> Task goal:
Return the entries below verbatim. Pictures stay out.

> Given data:
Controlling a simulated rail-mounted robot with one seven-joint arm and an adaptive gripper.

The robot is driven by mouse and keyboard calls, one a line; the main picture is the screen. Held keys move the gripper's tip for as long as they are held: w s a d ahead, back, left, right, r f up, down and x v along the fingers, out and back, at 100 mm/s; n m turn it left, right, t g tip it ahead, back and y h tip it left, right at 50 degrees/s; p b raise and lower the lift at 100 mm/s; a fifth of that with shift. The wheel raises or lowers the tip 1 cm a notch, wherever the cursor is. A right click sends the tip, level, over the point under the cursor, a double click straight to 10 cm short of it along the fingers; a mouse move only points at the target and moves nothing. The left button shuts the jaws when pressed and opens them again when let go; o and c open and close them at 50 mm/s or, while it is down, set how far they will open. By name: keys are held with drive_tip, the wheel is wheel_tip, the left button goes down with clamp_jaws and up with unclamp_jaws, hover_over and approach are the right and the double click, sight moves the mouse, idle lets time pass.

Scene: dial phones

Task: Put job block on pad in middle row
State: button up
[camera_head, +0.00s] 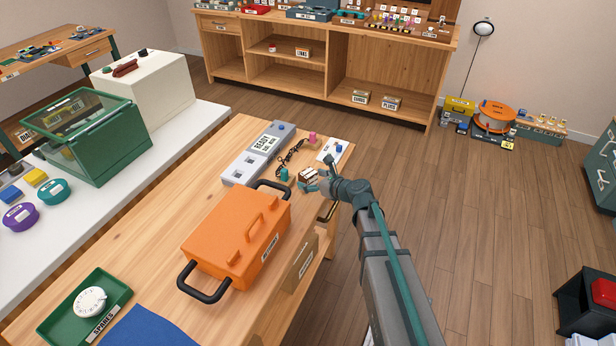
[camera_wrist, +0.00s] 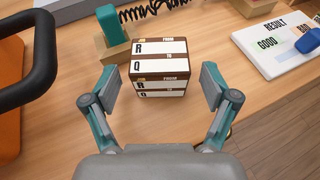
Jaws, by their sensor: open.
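A small brown block with white label strips lettered R and Q, which looks like the job block, stands on the wooden table in the wrist view (camera_wrist: 160,62). In the head view the block (camera_head: 308,173) is partly hidden by my gripper (camera_head: 321,182). My gripper is open in the wrist view (camera_wrist: 160,90), with one finger on each side of the block's near end and visible gaps. A white card marked RESULT, GOOD and BAD (camera_wrist: 262,55) lies to the right. A grey panel (camera_head: 240,170) reading READY lies at the back; I cannot tell which surface is the pad.
A teal peg on a wooden base (camera_wrist: 113,35) stands close behind the block's left side. A black coiled cord (camera_head: 290,156) lies behind. A large orange case (camera_head: 225,235) with black handles sits to the left. The table edge is close on the right.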

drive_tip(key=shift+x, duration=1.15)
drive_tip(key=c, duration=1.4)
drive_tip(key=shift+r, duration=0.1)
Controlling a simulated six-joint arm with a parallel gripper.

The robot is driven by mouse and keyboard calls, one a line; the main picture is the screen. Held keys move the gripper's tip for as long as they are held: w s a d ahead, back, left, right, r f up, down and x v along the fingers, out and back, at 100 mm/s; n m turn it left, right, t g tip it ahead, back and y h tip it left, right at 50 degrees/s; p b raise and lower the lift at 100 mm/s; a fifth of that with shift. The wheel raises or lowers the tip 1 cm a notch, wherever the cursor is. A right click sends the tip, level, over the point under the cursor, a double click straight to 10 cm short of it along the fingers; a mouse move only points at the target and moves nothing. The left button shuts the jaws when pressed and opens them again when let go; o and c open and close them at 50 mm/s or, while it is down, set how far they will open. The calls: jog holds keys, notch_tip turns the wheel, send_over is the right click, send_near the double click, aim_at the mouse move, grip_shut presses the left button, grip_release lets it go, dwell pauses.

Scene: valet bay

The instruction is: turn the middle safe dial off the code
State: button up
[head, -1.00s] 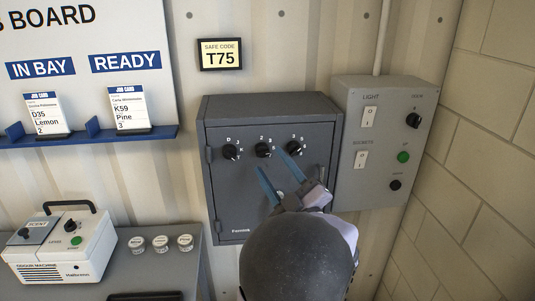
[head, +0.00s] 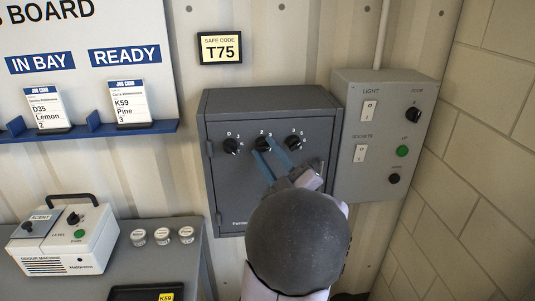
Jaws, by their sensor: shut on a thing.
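The grey safe (head: 225,195) hangs on the wall with three black dials in a row. The middle dial (head: 263,143) sits between the blue fingertips of my gripper (head: 263,147), which is shut on it. The left dial (head: 232,146) and the right dial (head: 295,143) are clear of the fingers. Characters around each dial are small; I cannot read the middle dial's setting for sure. My gripper and wrist hide the lower right of the safe door.
A grey switch panel (head: 385,140) is mounted close to the safe's right side. A job board (head: 85,60) with cards is at upper left. A white scent machine (head: 65,240) and several small tubs stand on the grey bench (head: 115,285) at lower left.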

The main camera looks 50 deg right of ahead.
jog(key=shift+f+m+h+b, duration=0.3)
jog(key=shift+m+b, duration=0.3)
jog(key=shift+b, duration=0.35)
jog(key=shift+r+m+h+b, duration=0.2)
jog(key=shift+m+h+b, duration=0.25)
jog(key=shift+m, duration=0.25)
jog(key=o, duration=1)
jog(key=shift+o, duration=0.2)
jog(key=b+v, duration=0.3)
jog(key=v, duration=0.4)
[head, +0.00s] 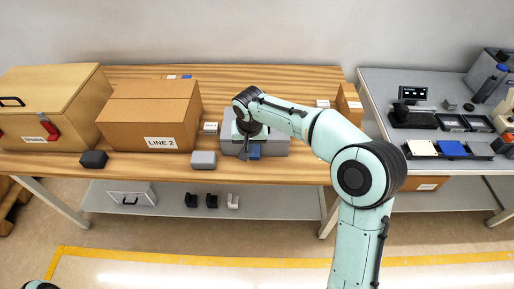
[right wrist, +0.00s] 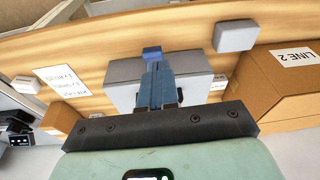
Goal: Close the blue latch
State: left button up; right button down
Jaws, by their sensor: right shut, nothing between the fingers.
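The blue latch (head: 254,152) is on the front of a grey box (head: 276,147) on the wooden table. It also shows in the right wrist view (right wrist: 152,52), just beyond my fingertips. My right gripper (head: 244,154) is shut and empty, pointing down at the front of the box beside the latch. Its fingers (right wrist: 158,72) lie together in front of the box in the wrist view and cover part of it. I cannot tell whether they touch the latch. My left gripper is out of view.
A cardboard "LINE 2" box (head: 150,115) stands left of the grey box. A small grey block (head: 203,160) and a dark block (head: 94,159) lie near the table's front edge. A wooden box with a red latch (head: 48,128) is at far left. A grey bench (head: 430,165) stands right.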

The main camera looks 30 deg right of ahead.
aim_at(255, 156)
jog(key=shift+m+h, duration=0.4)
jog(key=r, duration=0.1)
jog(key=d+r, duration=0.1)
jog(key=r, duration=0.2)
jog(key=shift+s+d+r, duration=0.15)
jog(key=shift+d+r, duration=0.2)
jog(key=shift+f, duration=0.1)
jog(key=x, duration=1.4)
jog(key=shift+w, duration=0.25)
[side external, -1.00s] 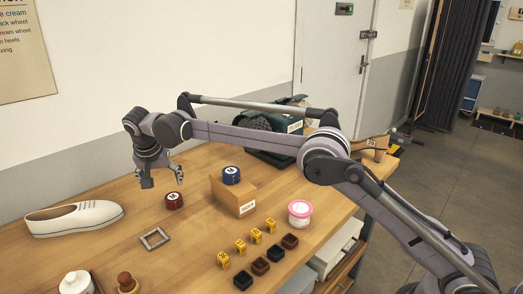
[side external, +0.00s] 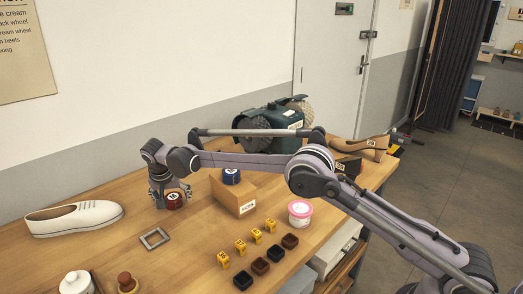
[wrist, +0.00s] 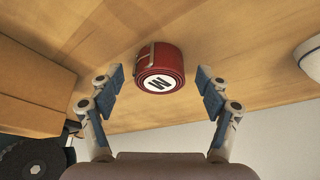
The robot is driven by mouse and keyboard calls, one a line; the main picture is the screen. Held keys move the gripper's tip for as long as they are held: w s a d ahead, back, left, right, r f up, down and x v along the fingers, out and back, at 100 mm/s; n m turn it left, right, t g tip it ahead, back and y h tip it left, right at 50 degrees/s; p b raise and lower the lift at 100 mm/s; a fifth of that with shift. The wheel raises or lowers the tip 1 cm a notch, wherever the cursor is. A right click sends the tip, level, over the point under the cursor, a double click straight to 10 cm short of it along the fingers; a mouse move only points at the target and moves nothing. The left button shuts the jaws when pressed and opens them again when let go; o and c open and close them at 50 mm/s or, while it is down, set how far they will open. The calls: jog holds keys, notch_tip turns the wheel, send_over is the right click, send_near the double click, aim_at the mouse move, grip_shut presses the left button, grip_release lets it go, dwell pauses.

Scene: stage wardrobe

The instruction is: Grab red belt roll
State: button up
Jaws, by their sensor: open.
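The red belt roll (side external: 174,201) stands on the wooden table. It is a dark red coil with a white round label, and in the wrist view the red belt roll (wrist: 161,72) lies ahead of and between my fingertips. My gripper (side external: 170,194) is low at the roll in the side view, its fingers on either side of it. In the wrist view my gripper (wrist: 161,85) is open, with clear gaps between both fingers and the roll. Part of the roll is hidden by a finger in the side view.
A white shoe (side external: 75,218) lies left. A square metal frame (side external: 154,239) lies in front. Several yellow tags (side external: 240,247) and a pink-lidded tub (side external: 300,212) are further right.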

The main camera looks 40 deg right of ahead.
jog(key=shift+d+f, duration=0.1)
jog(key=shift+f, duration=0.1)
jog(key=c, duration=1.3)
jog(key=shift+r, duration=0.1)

> Exercise output:
Controlling a simulated rail-mounted robot with one seven-joint arm and an adaptive gripper.

The robot is driven by mouse and keyboard calls, one a line; the main picture is the screen. Held keys move the gripper's tip for as long as they are held: w s a d ahead, back, left, right, r f up, down and x v along the fingers, out and back, at 100 mm/s; n m turn it left, right, t g tip it ahead, back and y h tip it left, right at 50 degrees/s; p b raise and lower the lift at 100 mm/s; a fifth of that with shift. The wheel raises or lowers the tip 1 cm a notch, wherever the cursor is. A right click sends the tip, level, over the point under the cursor, a double click straight to 10 cm short of it along the fingers; a mouse move only points at the target and moves nothing. The left button shuts the jaws when pressed and opens them again when let go; o and c open and close them at 50 mm/s or, while it is down, set how far they will open. By name: keys are held with drive_tip, the wheel is wheel_tip, the left button goes down with clamp_jaws and up with unclamp_jaws, hover_over and approach are the right and the double click, sight moves the mouse, idle lets time pass.

Scene: dial phones

Task: Put job block on pad in middle row
State: button up
[camera_head, +0.00s] 
[camera_wrist, +0.00s] 
Jaws, by their sensor: open.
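A small brown block with white label strips lettered R and Q, which looks like the job block, stands on the wooden table in the wrist view (camera_wrist: 160,62). In the head view the block (camera_head: 308,173) is partly hidden by my gripper (camera_head: 321,182). My gripper is open in the wrist view (camera_wrist: 160,90), with one finger on each side of the block's near end and visible gaps. A white card marked RESULT, GOOD and BAD (camera_wrist: 262,55) lies to the right. A grey panel (camera_head: 240,170) reading READY lies at the back; I cannot tell which surface is the pad.
A teal peg on a wooden base (camera_wrist: 113,35) stands close behind the block's left side. A black coiled cord (camera_head: 290,156) lies behind. A large orange case (camera_head: 225,235) with black handles sits to the left. The table edge is close on the right.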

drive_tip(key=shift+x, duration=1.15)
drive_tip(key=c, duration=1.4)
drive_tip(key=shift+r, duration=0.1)
Controlling a simulated six-joint arm with a parallel gripper.

The robot is driven by mouse and keyboard calls, one a line; the main picture is the screen. Held keys move the gripper's tip for as long as they are held: w s a d ahead, back, left, right, r f up, down and x v along the fingers, out and back, at 100 mm/s; n m turn it left, right, t g tip it ahead, back and y h tip it left, right at 50 degrees/s; p b raise and lower the lift at 100 mm/s; a fifth of that with shift. The wheel raises or lowers the tip 1 cm a notch, wherever the cursor is. A right click sends the tip, level, over the point under the cursor, a double click straight to 10 cm short of it along the fingers; a mouse move only points at the target and moves nothing. The left button shuts the jaws when pressed and opens them again when let go; o and c open and close them at 50 mm/s or, while it is down, set how far they will open. The calls: jog holds keys, notch_tip turns the wheel, send_over is the right click, send_near the double click, aim_at the mouse move, grip_shut presses the left button, grip_release lets it go, dwell pauses.

Scene: valet bay

The instruction is: turn the middle safe dial off the code
State: button up
[head, -1.00s] 
[head, +0.00s] 
Jaws, by their sensor: shut on a thing.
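The grey safe (head: 225,195) hangs on the wall with three black dials in a row. The middle dial (head: 263,143) sits between the blue fingertips of my gripper (head: 263,147), which is shut on it. The left dial (head: 232,146) and the right dial (head: 295,143) are clear of the fingers. Characters around each dial are small; I cannot read the middle dial's setting for sure. My gripper and wrist hide the lower right of the safe door.
A grey switch panel (head: 385,140) is mounted close to the safe's right side. A job board (head: 85,60) with cards is at upper left. A white scent machine (head: 65,240) and several small tubs stand on the grey bench (head: 115,285) at lower left.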

The main camera looks 50 deg right of ahead.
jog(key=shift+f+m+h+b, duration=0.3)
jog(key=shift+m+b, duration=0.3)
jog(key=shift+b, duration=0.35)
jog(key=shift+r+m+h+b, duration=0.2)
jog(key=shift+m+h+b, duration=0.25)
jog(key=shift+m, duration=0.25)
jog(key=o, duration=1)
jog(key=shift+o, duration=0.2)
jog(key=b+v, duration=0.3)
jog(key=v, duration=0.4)
[head, +0.00s] 
[right wrist, +0.00s] 
Goal: Close the blue latch
State: left button up; right button down
Jaws, by their sensor: right shut, nothing between the fingers.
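The blue latch (head: 254,152) is on the front of a grey box (head: 276,147) on the wooden table. It also shows in the right wrist view (right wrist: 152,52), just beyond my fingertips. My right gripper (head: 244,154) is shut and empty, pointing down at the front of the box beside the latch. Its fingers (right wrist: 158,72) lie together in front of the box in the wrist view and cover part of it. I cannot tell whether they touch the latch. My left gripper is out of view.
A cardboard "LINE 2" box (head: 150,115) stands left of the grey box. A small grey block (head: 203,160) and a dark block (head: 94,159) lie near the table's front edge. A wooden box with a red latch (head: 48,128) is at far left. A grey bench (head: 430,165) stands right.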

The main camera looks 30 deg right of ahead.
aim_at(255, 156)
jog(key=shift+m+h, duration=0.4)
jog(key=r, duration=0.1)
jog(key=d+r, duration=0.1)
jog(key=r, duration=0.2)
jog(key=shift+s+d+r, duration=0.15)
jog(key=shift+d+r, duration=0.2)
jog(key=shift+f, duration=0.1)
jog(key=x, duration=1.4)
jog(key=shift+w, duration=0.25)
[side external, -1.00s] 
[side external, +0.00s] 
[wrist, +0.00s] 
The robot is driven by mouse and keyboard calls, one a line; the main picture is the screen. Held keys move the gripper's tip for as long as they are held: w s a d ahead, back, left, right, r f up, down and x v along the fingers, out and back, at 100 mm/s; n m turn it left, right, t g tip it ahead, back and y h tip it left, right at 50 degrees/s; p b raise and lower the lift at 100 mm/s; a fifth of that with shift. The wheel raises or lowers the tip 1 cm a notch, wherever the cursor is. A right click sends the tip, level, over the point under the cursor, a double click straight to 10 cm short of it along the fingers; a mouse move only points at the target and moves nothing. The left button shuts the jaws when pressed and opens them again when let go; o and c open and close them at 50 mm/s or, while it is down, set how far they will open. The calls: jog holds keys, notch_tip turns the wheel, send_over is the right click, send_near the double click, aim_at the mouse move, grip_shut presses the left button, grip_release lets it go, dwell pauses.

Scene: stage wardrobe

The instruction is: Grab red belt roll
State: button up
Jaws, by their sensor: open.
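The red belt roll (side external: 174,201) stands on the wooden table. It is a dark red coil with a white round label, and in the wrist view the red belt roll (wrist: 161,72) lies ahead of and between my fingertips. My gripper (side external: 170,194) is low at the roll in the side view, its fingers on either side of it. In the wrist view my gripper (wrist: 161,85) is open, with clear gaps between both fingers and the roll. Part of the roll is hidden by a finger in the side view.
A white shoe (side external: 75,218) lies left. A square metal frame (side external: 154,239) lies in front. Several yellow tags (side external: 240,247) and a pink-lidded tub (side external: 300,212) are further right.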

The main camera looks 40 deg right of ahead.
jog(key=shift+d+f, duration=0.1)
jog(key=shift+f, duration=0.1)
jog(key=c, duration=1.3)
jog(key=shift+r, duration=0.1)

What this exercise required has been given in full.